The recruitment market is in full swing but one club appears to have missed its place on the merry-go-round.

Leeds Rhinos have been noticeably absent from the headlines while other clubs have been getting business done. The only reports to come out of Leeds have been on outgoings, with both Stevie Ward and Richie Myler heavily linked with Toronto.

Fans are beginning to grow frustrated at the club’s apparent lack of activity.

But it shouldn’t come as a surprise.

In two and a half years, the Rhinos have overseen a transitional period that has seen a huge turnover in personnel. Only seven players remain from the squad that won the Grand Final in 2017. Three of those, Ash Handley, Cameron Smith and Mikolaj Oledzki, were fringe players who made 16 appearances between them that year.

Since their last Grand Final triumph, they have signed 18 players. In comparison, the current Super League champions, St Helens, have signed five players in the same period of time.

Beyond that, Leeds have handed out five debuts to Academy players. It means that in just over two years, 23 new players have represented the club.

A look back on the most successful sides of the Super League era tells you continuity is key.
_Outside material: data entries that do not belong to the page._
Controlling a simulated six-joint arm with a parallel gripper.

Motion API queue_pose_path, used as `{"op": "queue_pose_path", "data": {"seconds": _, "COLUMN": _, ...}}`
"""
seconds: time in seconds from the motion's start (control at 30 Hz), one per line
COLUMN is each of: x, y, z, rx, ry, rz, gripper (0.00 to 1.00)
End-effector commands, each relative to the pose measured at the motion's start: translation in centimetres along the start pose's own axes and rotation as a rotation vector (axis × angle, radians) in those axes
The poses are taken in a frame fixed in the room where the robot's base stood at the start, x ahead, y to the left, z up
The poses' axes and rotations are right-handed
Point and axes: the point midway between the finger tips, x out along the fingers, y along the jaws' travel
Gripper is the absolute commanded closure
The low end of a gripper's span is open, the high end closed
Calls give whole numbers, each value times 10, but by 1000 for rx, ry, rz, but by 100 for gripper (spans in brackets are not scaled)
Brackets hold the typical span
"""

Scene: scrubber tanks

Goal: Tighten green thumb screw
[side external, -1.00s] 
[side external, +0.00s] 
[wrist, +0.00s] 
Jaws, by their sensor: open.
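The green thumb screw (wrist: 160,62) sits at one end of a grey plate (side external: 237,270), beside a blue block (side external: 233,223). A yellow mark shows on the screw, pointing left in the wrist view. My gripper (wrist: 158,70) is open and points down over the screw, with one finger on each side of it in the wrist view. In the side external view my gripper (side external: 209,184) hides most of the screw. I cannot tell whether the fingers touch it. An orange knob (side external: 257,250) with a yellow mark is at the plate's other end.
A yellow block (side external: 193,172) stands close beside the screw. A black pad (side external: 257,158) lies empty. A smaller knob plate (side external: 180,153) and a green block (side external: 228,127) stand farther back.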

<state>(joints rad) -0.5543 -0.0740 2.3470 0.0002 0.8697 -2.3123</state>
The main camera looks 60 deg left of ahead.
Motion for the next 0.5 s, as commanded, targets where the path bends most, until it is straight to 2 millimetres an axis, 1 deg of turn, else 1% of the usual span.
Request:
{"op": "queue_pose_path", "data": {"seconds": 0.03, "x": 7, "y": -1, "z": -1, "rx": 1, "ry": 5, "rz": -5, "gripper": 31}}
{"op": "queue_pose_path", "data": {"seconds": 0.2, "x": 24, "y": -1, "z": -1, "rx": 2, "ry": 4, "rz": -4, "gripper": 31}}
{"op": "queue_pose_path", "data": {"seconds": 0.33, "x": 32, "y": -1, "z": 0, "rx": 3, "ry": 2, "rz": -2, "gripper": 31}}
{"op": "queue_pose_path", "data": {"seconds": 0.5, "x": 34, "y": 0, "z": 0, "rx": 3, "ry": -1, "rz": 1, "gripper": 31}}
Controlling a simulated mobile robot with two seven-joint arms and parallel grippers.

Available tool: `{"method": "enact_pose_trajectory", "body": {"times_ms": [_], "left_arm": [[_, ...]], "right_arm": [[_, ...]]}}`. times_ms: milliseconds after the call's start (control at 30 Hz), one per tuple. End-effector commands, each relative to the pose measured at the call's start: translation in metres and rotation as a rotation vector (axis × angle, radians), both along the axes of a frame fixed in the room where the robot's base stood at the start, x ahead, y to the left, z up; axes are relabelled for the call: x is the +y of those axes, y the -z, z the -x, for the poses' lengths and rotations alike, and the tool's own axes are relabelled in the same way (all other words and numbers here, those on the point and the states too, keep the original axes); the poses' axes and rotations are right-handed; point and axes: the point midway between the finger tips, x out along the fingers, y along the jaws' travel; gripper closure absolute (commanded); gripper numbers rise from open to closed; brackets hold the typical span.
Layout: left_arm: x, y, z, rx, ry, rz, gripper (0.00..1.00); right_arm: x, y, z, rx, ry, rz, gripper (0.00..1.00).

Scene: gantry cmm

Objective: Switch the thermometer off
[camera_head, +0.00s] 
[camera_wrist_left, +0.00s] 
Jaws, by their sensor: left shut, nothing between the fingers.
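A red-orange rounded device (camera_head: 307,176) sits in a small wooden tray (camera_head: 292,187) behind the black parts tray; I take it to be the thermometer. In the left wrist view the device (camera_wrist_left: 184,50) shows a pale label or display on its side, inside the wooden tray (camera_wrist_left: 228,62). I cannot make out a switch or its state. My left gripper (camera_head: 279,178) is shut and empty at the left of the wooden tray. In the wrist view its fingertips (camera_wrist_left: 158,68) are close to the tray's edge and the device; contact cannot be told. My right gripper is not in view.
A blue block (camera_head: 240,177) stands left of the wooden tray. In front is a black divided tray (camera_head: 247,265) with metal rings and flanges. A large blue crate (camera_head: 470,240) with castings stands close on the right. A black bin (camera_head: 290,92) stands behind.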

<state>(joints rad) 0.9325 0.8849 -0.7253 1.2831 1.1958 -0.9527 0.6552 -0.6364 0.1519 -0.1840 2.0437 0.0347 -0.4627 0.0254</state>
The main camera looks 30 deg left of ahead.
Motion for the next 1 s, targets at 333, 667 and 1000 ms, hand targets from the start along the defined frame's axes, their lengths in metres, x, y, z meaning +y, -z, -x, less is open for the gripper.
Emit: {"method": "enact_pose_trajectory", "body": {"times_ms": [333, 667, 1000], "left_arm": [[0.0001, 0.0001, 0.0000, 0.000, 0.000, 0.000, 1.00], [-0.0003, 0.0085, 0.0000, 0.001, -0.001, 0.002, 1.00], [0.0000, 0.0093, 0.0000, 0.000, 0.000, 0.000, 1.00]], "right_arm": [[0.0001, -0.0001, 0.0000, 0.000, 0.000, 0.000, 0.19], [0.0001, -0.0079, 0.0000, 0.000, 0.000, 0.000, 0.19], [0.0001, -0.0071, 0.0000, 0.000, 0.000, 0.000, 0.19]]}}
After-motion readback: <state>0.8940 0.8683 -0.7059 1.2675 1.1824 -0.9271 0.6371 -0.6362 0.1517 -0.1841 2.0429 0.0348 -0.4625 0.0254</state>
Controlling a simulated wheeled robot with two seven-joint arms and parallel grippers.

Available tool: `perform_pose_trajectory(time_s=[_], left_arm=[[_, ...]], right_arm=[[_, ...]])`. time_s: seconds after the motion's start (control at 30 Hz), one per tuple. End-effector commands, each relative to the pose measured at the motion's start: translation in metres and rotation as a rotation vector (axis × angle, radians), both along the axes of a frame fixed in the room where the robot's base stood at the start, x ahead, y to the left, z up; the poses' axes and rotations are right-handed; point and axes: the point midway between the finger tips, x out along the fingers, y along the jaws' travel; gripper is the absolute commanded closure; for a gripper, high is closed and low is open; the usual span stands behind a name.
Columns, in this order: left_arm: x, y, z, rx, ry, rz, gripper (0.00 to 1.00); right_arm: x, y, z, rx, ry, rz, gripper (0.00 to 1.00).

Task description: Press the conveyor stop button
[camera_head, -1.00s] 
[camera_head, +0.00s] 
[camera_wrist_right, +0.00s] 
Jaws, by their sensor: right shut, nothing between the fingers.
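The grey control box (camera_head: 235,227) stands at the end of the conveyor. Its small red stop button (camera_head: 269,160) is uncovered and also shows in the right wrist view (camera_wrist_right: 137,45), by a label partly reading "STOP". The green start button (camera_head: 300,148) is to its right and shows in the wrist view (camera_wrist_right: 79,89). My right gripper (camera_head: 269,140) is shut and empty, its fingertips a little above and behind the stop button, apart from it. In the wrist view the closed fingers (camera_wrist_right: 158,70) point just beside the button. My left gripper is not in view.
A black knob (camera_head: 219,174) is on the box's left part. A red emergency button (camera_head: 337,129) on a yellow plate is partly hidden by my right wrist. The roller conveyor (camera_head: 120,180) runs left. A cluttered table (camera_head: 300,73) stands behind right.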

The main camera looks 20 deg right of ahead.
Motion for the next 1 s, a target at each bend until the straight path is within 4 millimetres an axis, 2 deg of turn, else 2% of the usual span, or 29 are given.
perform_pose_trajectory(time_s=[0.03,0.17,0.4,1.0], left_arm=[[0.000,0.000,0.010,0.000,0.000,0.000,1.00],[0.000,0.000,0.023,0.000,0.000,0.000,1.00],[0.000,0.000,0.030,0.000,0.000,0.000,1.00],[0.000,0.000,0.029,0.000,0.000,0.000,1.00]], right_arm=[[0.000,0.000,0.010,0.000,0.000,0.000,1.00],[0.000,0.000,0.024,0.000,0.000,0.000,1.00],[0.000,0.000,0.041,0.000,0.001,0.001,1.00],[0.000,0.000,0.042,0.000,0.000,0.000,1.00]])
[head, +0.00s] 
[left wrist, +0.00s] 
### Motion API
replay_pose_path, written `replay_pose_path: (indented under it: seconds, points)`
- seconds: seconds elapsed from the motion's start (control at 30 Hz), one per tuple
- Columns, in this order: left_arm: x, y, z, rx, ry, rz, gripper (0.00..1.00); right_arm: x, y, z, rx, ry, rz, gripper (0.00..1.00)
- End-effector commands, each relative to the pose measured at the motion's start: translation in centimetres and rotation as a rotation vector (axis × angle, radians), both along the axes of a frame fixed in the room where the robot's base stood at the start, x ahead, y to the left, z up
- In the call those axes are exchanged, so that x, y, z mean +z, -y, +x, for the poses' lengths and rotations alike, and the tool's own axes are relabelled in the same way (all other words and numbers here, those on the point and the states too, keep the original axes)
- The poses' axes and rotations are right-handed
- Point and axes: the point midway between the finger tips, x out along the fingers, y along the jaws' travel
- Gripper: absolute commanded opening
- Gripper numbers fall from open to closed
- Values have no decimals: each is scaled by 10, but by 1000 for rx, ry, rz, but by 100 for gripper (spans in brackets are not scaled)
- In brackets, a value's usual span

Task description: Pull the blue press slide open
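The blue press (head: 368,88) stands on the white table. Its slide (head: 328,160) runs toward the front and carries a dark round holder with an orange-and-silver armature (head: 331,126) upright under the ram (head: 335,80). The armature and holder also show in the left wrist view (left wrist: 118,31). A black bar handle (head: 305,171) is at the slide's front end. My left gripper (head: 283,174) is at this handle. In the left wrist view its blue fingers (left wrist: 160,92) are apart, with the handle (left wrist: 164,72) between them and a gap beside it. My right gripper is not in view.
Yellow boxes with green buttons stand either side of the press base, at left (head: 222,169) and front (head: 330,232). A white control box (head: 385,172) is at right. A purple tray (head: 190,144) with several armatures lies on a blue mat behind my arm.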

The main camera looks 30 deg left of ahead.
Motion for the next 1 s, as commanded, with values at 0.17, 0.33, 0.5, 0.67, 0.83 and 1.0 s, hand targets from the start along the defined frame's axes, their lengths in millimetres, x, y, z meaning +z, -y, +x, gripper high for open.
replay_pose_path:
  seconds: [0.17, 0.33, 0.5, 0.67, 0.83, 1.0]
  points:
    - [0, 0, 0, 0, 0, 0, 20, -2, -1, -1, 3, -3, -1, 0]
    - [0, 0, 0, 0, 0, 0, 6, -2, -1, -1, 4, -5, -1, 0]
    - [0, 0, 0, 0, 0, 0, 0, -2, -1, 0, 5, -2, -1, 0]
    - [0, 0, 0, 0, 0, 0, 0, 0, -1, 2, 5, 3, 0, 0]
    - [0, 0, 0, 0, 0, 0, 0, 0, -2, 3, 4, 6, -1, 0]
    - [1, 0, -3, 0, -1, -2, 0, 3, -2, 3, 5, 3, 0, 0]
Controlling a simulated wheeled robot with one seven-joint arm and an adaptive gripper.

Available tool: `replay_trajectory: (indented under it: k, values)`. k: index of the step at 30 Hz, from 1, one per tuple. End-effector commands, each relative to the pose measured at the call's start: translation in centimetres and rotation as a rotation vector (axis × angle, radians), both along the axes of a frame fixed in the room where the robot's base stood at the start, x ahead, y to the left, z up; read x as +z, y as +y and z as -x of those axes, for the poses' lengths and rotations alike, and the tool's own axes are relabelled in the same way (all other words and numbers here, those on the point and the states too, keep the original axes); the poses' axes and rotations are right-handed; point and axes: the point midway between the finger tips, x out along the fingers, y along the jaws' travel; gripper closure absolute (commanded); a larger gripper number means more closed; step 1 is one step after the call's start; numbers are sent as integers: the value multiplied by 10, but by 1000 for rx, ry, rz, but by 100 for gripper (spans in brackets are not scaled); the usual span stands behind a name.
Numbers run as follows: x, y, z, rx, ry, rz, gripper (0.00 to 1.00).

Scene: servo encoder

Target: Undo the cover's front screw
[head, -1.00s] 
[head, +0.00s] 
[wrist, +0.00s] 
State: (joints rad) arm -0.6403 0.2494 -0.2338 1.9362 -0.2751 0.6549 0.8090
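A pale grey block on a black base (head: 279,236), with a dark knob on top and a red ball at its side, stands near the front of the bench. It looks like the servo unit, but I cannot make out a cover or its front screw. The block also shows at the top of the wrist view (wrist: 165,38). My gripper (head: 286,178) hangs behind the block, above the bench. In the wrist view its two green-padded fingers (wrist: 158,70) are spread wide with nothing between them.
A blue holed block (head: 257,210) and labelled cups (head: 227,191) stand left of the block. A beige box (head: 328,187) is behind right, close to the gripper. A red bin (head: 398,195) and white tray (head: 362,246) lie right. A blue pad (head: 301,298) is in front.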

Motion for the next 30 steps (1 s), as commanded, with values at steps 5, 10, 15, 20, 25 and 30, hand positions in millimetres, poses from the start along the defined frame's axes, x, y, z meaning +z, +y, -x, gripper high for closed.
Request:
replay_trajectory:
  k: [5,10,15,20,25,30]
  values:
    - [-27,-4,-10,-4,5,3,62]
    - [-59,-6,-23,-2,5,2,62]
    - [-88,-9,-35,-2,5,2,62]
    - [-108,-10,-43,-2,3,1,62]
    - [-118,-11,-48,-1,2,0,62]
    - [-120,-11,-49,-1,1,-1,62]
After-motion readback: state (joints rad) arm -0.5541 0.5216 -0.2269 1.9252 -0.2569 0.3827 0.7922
Leeds’ golden decade was delivered by a squad barely touched but gradually tweaked along the way. Bradford made two signings before their treble-winning season in 2003 and the great St Helens side of 2006 was bolstered by three signings before they won the lot.

Drastic overhauls don’t bring success, but Leeds, partly by choice but also out of necessity, have gone through that process.

Since Kevin Sinfield has arrived he has been tasked with sorting out their salary cap. Kallum Watkins, Matt Parcell, Nathaniel Peteru and Tui Lolohea have all departed and been replaced by either homegrown talent or players on less money. As a result, Leeds’ cap is now in order and under Richard Agar they’ve assembled a squad ready to compete near the top and that crucially, has longevity. Luke Gale, Matt Prior and Adam Cuthbertson are the only players 31 or older.

Squad changes aren’t likely to be as frequent now and it’s much more likely to be a one in, one out regime. Agar felt his squad was a powerhouse prop off being complete, which emphasises his trust in the current roster.

Leeds only have five players off-contract this winter too. Myler and Ward are two of those and they are likely to be replaced. Leeds’ admiration of Australian Jai Field isn’t a secret and he could fill the utility void left by Myler. Ward’s departure will free up salary cap space but at the same time, Cameron Smith had emerged before lockdown and in Sam Walters and Alex Sutcliffe, Leeds boast two of the brightest young back-rowers in the game. They could well prove to be Ward’s replacement long-term.

That leaves Adam Cutherbtson, Brad Dwyer and Tom Briscoe off-contract and the likelihood is they won’t all leave. It means there’s little room for manoeuvre this year anyway.

Recruitment is cyclical and coaches normally have a three-year plan. The reality is that Agar, after much change, is in the first year of his. Changes won’t be at large.